Organizations want to make it as easy as possible to apply their RSs and
categorize records into the correct retention categories (also known as record
series) so they adopt a “big bucket” strategy for streamlining their RSs. A big
bucket RS serves one purpose and perspective – defining retention periods. The
big bucket strategy simplifies a RS by consolidating record types related to the
same business function or process and with similar retention requirements into
bigger buckets of retention categories (usually 100-150 for a large
organization). With fewer buckets resulting in fewer retention choices,
information workers and auto-categorization tools are more likely to
consistently categorize records for retention, which ensures better compliance
with an organization’s record retention requirements. This, in turn, reduces
risks associated with keeping records too long and reduces costs for maintaining
and responding to e-discovery demands for large volumes of unneeded records.
Because the sole purpose of the big bucket RS is to
define retention periods, the retention categories are structured to be
compatible with how laws and regulations relate to a particular business
function (e.g., accounting, finance, human resources, and tax) and not
necessarily with how information workers retrieve records for business and legal
reasons. The categorization system/taxonomy within a big bucket RS is usually
based on the international standard for records management, ISO 15489
Information and Documentation — Records Management. The 15489 standard notes
that the framework for a records management classification system is usually
hierarchical and is related to an organization’s business functions, activities,
and transactions. Within such a hierarchical structure, records related to
contracts would be categorized following the model below:
- Business Function - Reflects the business function
and not the name of a business unit.
- Retention Category/Record Series - Is based on the
activities constituting the function; retention periods are assigned, and
final disposition is managed at this level.
- Record Type - Further refinements of the activities or groups of
transactions that take place within each activity.
The legal retention research, including laws and regulations for all relevant
jurisdictions, is also organized by business function into legal groups. This
approach brings together the legal retention requirements applicable to the same
types of records, regardless of jurisdiction or source. In Recordkeeping
Requirements, Donald S. Skupsky, JD, suggests that 15 to 20 legal groups usually
suffice to cover just about every record in an organization. Mapping legal
groups to retention categories produces the enterprise RS. Due to its
complexity, the process of conducting legal research across domestic and
international jurisdictions, and mapping it to an enterprise RS is frequently
outsourced to outside counsel.
Enterprise Retrieval
We define the term "retrieval
taxonomy" to mean a structured, often hierarchical, categorization system of
concepts and subject categories developed for retrieving content, including both
records and documents/non-records. This use, in fact, highlights the key
difference between an enterprise RS and an enterprise retrieval taxonomy.
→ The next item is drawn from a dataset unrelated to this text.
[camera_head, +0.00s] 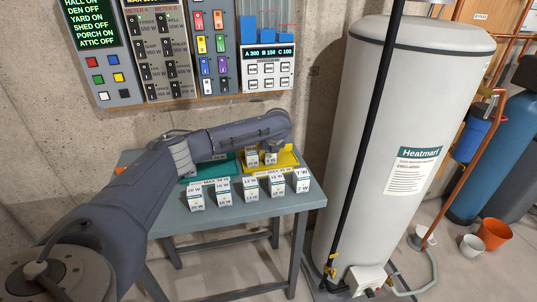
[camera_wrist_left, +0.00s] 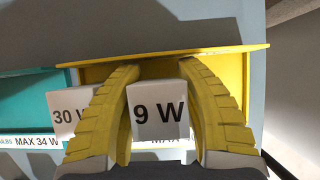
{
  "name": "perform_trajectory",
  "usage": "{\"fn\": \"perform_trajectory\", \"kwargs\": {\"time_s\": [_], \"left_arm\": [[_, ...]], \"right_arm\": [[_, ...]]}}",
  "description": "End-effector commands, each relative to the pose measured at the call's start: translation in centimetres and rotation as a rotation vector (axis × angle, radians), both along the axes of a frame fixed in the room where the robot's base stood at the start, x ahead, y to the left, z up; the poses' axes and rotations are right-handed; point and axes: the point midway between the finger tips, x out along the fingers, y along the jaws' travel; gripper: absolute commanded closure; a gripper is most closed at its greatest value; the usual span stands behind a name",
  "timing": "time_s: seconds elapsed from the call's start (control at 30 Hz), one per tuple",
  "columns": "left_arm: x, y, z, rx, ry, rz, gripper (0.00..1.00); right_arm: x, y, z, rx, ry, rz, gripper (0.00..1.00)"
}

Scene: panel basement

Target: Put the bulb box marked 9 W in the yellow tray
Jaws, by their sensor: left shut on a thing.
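The white bulb box marked 9 W (camera_wrist_left: 160,112) is between the yellow fingers of my left gripper (camera_wrist_left: 161,76), which is shut on it. In the head view the 9 W box (camera_head: 270,158) is at the yellow tray (camera_head: 289,160), toward the back of the table. In the left wrist view the yellow tray (camera_wrist_left: 222,66) lies behind and around the held box. Whether the box touches the tray floor cannot be told. My right gripper is not in view.
A box marked 30 W (camera_wrist_left: 68,112) stands close left of the left finger. A green tray (camera_head: 196,168) is left of the yellow one. Several white bulb boxes (camera_head: 222,190) stand along the front of the table (camera_head: 262,208). A water heater (camera_head: 395,120) stands to the right.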

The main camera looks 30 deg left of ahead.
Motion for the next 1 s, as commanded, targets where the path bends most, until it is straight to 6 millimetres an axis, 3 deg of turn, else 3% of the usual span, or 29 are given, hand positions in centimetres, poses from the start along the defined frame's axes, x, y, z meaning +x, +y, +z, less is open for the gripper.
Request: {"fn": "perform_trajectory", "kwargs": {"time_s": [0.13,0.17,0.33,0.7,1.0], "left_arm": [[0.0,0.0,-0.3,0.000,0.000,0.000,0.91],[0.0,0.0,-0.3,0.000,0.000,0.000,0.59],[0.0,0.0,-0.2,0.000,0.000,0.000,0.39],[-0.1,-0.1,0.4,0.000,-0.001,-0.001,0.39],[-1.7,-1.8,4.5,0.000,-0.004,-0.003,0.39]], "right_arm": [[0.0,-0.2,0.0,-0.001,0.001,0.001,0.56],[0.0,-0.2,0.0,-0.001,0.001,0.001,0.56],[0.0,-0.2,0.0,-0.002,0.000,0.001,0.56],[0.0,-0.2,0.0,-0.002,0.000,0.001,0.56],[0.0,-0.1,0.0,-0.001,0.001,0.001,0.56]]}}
While
an enterprise RS is focused on the retention and eventual destruction of
records, an enterprise retrieval taxonomy deals with finding those records in
support of business processes. It is helpful to examine the three primary
purposes of an enterprise retrieval taxonomy:
- Search for content and support enterprise policies across business processes: An enterprise
retrieval taxonomy defines attributes that are applicable to all content in
the enterprise. As these attributes cross business process boundaries, they
allow information workers to search for content across the entire enterprise.
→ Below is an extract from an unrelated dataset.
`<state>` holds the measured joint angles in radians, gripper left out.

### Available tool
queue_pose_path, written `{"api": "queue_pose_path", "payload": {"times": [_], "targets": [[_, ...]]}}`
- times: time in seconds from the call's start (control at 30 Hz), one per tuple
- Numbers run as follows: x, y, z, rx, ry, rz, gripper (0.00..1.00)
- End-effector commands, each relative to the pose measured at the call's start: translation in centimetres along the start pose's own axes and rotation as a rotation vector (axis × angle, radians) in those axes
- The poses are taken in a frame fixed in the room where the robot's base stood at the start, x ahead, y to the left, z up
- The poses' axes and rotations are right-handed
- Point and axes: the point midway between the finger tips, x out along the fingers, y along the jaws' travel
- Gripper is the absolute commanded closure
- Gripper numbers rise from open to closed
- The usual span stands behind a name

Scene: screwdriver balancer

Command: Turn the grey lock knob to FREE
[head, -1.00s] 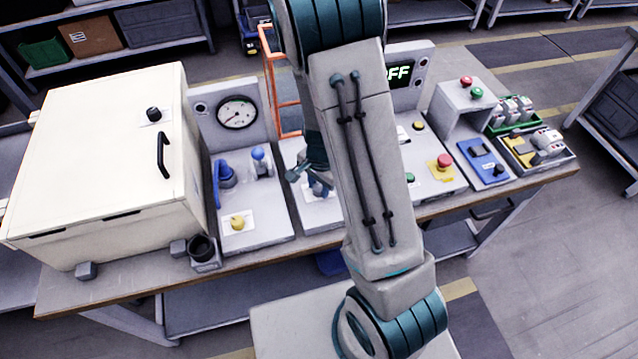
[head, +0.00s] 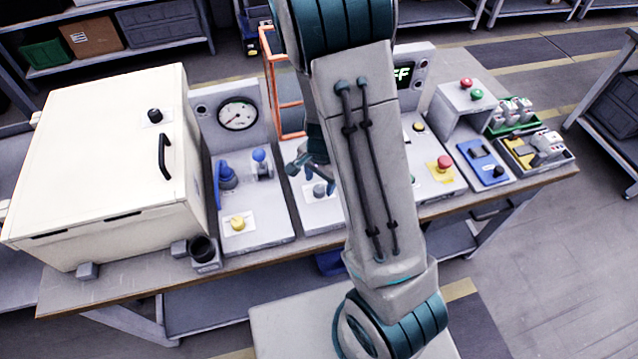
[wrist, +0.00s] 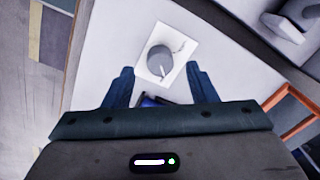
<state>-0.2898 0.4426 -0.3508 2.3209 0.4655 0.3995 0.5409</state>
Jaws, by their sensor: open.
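The grey lock knob (head: 320,191) sits on a white label plate on a light grey panel in the middle of the bench. In the wrist view the grey knob (wrist: 160,60) is round with a pale pointer mark toward the lower side of the picture. The label print is too small to read. My gripper (head: 308,164) is just above and to the left of the knob in the head view. In the wrist view my gripper (wrist: 160,72) is open, its two blue fingers apart with the knob showing between and beyond their tips, not touching it.
An orange frame (head: 268,85) stands behind the panel. To the left are a panel with a gauge (head: 238,114), a blue valve handle (head: 226,177) and a yellow knob (head: 238,223). A big cream box (head: 100,160) fills the left end. A red emergency button (head: 444,162) is to the right.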

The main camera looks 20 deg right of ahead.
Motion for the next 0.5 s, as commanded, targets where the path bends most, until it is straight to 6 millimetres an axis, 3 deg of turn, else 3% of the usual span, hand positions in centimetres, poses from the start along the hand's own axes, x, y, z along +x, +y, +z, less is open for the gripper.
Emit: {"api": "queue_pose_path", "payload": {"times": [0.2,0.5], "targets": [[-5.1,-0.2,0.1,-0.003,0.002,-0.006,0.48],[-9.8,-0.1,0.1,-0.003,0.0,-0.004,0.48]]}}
Examples of such searches include responses to regulatory or legal queries. To
select the global attributes for an enterprise retrieval taxonomy, the
attributes first must be applicable to a vast majority of the documents in an
enterprise. Second, the attributes should support enterprise business
processes and policies. Finally, the selected attributes should impose a
limited workload on the organization's information workers. It is this third
criterion that is most often overlooked. If an enterprise taxonomy requires
that information workers manually provide the values for many attributes, the
taxonomy will not be effective because the information workers will be unable
remain productive. Thus, if an attribute cannot somehow be automatically
provided for most content, its inclusion in and value to the taxonomy must be
carefully considered. As a starting point for the global attributes, many
organizations select attributes from the Dublin Core Metadata Initiative
(http://dublincore.org) or Department of Defense 5015.2 Electronic Records
Management Software Applications Design Criteria Standard
(http://jitc.fhu.disa.mil/recmgt). Typical organizations select between five
and 15 global enterprise attributes, including "Title," "Author," "Creation
Date," "Department," and "Retention Category."
- Search for content and support information workers within individual business processes: An
enterprise retrieval taxonomy also supports individual business processes. For
example, the taxonomy may require that all contracts have certain common
attributes such as contract parties, signatories, duration, and approvers.
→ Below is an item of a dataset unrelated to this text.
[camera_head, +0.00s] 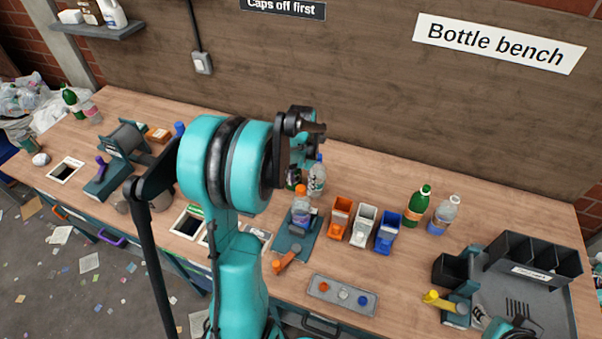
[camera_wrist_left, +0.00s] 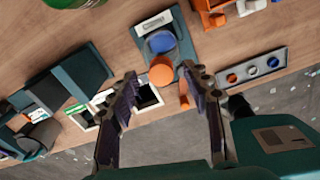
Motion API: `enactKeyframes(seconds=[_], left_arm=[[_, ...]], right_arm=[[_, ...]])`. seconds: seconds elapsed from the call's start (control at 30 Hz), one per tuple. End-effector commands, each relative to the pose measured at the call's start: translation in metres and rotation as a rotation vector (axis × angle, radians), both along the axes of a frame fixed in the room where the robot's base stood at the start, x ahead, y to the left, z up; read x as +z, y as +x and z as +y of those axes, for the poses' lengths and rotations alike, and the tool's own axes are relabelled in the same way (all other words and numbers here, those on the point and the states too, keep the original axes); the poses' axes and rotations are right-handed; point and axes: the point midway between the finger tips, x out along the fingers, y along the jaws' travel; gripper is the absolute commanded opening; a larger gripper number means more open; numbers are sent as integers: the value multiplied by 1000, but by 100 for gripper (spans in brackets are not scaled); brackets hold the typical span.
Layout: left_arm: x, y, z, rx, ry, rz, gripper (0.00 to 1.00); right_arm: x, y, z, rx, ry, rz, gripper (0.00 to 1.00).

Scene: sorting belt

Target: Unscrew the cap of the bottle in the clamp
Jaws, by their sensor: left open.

These attributes would apply to all contracts regardless of the corporate
department involved in the contract. Thus, in an organization in which
departments manage their own contracts, a contract related to information
technology and a contract related to marketing would consistently have these
attributes even though two different departments were the source of the
contracts. These attributes are often called "local" attributes because they
are local to a particular type of document, such as the contract in this
example. Such local attributes are usually defined by performing a mapping of
the business process involving the document or record and identifying
attributes necessary to support that process. Interviews with information
workers may also be helpful in identifying attributes that support information
workers' day-to-day jobs.

- Support the Enterprise RS –The retrieval taxonomy
supports the enterprise RS by providing attributes that assist in identifying
retention categories for records. Retention categories may be selected
directly from a list by the information worker, but, ideally, the information
worker naturally identifies the content/record type during the record's
information lifecycle
(http://www.aiim.org/infonomics/on-the-record-with-sharepoint.governance.aspx).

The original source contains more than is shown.